TASK DETAILS :: Using the records that appear below, write out exactly the lines from the one with "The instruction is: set" through the one with "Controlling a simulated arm", keeping both end lines.
=== PROVIDED DATA ===
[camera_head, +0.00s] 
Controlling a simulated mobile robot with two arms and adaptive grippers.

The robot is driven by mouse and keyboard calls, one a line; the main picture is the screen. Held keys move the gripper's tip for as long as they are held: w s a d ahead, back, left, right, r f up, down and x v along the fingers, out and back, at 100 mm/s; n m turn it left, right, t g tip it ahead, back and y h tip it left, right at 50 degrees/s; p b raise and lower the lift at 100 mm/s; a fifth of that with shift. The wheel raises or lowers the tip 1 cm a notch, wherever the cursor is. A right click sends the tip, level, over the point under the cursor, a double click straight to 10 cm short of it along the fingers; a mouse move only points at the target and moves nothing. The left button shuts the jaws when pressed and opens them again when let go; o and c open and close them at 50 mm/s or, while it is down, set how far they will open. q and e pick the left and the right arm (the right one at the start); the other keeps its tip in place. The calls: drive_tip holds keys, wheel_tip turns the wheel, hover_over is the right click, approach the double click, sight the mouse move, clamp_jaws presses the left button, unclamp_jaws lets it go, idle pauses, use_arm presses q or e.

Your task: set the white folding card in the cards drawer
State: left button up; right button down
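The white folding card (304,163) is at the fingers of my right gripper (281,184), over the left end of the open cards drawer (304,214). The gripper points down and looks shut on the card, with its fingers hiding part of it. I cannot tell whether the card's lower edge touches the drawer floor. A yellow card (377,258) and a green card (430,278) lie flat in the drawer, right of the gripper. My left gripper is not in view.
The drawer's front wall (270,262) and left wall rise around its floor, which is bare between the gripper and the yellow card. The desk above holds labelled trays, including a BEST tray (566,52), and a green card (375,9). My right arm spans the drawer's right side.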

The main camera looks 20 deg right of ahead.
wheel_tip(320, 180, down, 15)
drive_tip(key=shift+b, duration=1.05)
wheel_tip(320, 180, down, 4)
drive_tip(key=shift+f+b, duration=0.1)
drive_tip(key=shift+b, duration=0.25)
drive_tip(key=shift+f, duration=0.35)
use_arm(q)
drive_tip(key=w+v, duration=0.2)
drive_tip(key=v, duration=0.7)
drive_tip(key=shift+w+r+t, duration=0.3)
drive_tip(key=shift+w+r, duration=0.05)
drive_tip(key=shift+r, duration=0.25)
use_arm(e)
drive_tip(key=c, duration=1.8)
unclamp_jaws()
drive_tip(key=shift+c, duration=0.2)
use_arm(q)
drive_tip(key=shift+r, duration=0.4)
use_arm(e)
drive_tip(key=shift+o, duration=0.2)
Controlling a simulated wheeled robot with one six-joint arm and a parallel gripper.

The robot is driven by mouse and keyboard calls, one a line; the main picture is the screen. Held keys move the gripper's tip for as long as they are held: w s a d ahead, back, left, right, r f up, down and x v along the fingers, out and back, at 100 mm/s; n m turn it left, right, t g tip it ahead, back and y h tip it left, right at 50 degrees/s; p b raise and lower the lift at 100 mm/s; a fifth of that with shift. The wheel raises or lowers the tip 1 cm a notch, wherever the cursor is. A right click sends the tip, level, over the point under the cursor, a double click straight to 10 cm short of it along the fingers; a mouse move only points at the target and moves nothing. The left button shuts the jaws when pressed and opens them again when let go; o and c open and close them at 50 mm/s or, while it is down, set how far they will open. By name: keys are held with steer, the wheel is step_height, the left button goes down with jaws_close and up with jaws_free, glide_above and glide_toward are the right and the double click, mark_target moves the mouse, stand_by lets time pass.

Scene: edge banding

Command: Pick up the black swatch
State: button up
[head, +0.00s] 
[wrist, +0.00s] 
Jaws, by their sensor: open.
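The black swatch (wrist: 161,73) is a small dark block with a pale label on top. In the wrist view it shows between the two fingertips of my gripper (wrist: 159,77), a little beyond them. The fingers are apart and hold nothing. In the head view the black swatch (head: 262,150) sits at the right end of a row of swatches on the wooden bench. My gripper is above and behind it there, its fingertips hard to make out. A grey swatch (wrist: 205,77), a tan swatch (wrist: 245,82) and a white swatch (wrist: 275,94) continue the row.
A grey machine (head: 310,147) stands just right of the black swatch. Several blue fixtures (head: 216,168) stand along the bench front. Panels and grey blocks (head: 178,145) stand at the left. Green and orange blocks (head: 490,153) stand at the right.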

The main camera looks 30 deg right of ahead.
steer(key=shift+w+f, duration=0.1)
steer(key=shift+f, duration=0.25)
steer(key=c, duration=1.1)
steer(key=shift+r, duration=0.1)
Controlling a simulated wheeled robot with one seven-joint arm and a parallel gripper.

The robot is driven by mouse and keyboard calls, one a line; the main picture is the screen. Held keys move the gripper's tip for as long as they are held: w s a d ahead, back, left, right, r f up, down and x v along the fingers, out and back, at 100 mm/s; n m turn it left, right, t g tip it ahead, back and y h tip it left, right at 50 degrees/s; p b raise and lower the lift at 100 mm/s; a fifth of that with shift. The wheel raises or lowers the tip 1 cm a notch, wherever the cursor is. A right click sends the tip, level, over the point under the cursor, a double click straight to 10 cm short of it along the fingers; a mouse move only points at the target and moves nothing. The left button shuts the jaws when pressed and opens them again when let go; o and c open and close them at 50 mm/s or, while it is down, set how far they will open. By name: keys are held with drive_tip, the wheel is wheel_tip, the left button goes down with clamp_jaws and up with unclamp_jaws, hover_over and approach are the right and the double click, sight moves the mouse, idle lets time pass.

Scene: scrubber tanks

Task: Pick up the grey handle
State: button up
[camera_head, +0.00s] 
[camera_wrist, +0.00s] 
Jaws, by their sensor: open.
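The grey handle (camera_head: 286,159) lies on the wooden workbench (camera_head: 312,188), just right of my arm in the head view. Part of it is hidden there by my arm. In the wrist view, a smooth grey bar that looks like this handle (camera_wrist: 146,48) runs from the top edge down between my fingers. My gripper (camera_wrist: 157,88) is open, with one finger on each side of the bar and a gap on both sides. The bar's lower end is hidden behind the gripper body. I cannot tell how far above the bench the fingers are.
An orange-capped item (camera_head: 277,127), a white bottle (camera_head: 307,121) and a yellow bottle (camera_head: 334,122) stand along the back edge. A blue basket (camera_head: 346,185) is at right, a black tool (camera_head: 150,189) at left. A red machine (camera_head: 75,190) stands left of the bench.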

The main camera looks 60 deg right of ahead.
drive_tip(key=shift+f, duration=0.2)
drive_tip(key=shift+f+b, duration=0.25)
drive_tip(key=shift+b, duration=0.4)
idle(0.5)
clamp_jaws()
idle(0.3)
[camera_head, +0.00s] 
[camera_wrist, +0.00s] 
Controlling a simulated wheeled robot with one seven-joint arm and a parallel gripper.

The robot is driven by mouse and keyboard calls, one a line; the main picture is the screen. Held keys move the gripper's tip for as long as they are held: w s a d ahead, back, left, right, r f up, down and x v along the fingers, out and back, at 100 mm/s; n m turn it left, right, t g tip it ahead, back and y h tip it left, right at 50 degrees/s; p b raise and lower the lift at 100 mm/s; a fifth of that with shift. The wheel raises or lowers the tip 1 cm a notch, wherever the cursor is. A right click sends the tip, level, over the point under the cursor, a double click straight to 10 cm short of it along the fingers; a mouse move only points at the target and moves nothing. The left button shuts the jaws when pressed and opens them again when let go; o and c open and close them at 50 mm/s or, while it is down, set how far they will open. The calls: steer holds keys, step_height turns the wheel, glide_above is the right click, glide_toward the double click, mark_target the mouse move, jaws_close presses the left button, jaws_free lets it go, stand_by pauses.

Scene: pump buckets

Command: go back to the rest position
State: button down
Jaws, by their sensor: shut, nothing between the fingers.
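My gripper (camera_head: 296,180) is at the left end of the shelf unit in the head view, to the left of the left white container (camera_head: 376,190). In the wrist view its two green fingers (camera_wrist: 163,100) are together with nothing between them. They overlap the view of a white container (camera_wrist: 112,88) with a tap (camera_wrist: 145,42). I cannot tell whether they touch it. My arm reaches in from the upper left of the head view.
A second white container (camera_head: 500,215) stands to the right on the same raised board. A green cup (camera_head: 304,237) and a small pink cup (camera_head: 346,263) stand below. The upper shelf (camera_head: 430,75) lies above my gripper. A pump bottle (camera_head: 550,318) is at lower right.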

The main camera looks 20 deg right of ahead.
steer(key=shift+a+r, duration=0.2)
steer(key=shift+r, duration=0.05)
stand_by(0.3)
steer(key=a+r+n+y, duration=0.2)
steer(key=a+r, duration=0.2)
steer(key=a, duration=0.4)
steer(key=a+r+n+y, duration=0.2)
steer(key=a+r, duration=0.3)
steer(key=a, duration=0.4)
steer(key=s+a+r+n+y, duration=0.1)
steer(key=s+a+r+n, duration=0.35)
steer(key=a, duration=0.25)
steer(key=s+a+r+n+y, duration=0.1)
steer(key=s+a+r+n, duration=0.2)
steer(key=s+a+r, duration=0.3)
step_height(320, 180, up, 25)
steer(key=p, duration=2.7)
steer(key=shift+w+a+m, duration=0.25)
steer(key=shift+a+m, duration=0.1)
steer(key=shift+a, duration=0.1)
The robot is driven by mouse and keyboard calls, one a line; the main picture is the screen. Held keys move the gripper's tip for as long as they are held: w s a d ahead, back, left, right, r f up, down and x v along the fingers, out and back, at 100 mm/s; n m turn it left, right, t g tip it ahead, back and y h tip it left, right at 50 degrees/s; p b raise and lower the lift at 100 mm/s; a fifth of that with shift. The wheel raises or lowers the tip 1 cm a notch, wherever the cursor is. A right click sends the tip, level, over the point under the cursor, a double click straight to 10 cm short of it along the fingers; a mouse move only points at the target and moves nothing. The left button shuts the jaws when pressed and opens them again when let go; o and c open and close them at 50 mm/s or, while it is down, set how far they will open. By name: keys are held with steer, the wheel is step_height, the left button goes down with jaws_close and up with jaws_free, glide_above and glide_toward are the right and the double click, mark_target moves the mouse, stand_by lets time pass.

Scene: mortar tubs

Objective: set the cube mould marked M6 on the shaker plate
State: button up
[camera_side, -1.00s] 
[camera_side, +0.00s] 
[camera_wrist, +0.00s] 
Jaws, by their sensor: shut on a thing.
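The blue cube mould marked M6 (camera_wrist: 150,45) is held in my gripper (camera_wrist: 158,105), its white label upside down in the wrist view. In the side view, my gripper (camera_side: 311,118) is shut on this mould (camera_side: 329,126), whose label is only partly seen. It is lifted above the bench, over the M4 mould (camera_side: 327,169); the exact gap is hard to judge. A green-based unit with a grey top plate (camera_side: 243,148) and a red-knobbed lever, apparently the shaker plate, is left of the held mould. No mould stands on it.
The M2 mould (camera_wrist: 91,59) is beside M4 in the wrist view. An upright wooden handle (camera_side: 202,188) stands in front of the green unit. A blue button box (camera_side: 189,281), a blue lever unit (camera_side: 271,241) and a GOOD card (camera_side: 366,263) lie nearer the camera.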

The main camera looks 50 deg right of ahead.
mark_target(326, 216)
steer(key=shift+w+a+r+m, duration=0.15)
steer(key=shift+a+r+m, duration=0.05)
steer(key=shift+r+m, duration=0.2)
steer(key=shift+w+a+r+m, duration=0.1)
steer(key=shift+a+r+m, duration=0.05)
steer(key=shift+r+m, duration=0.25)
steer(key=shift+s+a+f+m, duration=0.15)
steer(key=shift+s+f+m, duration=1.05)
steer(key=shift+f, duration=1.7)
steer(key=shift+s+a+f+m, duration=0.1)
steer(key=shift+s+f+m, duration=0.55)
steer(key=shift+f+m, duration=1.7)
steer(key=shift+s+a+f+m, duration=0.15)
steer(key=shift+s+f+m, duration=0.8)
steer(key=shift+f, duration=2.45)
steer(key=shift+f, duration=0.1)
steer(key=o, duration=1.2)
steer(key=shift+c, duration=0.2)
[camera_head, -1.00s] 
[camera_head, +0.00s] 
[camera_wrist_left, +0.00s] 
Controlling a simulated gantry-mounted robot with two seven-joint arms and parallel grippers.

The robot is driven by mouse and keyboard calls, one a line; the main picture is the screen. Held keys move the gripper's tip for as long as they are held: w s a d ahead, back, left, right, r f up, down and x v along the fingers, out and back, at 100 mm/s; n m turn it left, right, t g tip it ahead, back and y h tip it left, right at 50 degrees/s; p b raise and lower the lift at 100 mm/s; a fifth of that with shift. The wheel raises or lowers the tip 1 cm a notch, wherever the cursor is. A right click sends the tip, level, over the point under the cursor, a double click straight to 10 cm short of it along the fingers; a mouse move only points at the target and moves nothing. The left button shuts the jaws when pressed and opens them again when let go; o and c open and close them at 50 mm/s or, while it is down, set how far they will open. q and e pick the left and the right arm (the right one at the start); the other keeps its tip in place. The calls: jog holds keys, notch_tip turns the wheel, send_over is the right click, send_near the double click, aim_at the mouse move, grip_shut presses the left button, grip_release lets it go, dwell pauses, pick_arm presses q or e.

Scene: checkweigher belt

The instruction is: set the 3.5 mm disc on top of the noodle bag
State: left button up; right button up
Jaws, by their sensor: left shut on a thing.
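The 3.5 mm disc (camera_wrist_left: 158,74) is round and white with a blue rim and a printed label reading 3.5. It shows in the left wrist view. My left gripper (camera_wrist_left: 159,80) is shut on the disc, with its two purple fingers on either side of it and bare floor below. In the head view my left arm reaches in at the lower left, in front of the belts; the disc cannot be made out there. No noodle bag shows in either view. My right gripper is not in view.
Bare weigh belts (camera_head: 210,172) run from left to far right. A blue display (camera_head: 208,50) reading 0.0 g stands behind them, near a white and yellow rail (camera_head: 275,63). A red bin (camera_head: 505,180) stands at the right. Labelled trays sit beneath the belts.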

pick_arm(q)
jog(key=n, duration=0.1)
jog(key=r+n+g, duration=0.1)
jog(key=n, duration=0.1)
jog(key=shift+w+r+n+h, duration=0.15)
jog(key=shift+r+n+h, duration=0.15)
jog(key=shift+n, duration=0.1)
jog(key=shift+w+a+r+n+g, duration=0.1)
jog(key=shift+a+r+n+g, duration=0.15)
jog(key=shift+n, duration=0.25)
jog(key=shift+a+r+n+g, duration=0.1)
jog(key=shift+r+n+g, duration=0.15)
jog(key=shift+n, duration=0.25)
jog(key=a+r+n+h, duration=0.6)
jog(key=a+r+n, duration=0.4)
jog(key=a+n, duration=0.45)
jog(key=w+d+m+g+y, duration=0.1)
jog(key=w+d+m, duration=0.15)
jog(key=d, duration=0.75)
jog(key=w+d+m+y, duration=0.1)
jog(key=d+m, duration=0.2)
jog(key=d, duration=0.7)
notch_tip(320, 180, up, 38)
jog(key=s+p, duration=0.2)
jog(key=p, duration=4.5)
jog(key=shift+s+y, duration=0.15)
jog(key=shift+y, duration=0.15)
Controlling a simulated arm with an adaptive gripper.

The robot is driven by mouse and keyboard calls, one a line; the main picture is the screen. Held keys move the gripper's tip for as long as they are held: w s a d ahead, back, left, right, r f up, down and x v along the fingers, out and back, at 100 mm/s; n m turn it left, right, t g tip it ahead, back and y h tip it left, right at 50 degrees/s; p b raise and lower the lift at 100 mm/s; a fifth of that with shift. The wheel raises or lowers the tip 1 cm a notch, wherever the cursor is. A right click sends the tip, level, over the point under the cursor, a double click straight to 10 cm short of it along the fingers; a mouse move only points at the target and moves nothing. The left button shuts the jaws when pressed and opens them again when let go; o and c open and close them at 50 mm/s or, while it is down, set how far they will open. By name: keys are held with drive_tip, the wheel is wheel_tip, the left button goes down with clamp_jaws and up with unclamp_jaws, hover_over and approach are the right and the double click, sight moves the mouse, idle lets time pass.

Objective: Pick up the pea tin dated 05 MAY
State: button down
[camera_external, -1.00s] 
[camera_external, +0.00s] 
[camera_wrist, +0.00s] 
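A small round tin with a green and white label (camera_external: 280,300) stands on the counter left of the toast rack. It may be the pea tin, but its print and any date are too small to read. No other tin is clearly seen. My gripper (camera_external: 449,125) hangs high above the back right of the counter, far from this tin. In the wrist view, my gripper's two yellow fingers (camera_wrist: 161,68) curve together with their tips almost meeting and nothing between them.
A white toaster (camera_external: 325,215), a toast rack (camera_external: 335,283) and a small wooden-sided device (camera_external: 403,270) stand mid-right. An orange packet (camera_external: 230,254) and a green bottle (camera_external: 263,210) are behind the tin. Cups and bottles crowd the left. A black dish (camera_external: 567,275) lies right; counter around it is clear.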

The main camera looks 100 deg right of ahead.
===
SOLUTION FOR THIS PROBLEM ::
The instruction is: set the 3.5 mm disc on top of the noodle bag
State: left button up; right button up
Jaws, by their sensor: left shut on a thing.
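The 3.5 mm disc (camera_wrist_left: 158,74) is round and white with a blue rim and a printed label reading 3.5. It shows in the left wrist view. My left gripper (camera_wrist_left: 159,80) is shut on the disc, with its two purple fingers on either side of it and bare floor below. In the head view my left arm reaches in at the lower left, in front of the belts; the disc cannot be made out there. No noodle bag shows in either view. My right gripper is not in view.
Bare weigh belts (camera_head: 210,172) run from left to far right. A blue display (camera_head: 208,50) reading 0.0 g stands behind them, near a white and yellow rail (camera_head: 275,63). A red bin (camera_head: 505,180) stands at the right. Labelled trays sit beneath the belts.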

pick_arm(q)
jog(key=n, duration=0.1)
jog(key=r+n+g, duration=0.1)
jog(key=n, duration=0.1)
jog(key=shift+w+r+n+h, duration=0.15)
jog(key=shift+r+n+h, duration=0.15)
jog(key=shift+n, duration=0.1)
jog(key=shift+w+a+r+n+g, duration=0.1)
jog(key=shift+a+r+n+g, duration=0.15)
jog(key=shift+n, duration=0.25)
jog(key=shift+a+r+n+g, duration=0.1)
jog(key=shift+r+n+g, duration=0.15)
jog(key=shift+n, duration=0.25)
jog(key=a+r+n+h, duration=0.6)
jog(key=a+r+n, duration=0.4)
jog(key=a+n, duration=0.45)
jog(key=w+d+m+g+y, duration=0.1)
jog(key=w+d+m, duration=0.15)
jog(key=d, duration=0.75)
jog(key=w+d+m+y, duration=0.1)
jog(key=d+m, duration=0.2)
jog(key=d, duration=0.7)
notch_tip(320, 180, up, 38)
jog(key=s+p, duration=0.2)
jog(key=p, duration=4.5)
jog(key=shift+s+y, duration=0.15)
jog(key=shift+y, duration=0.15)
Controlling a simulated arm with an adaptive gripper.

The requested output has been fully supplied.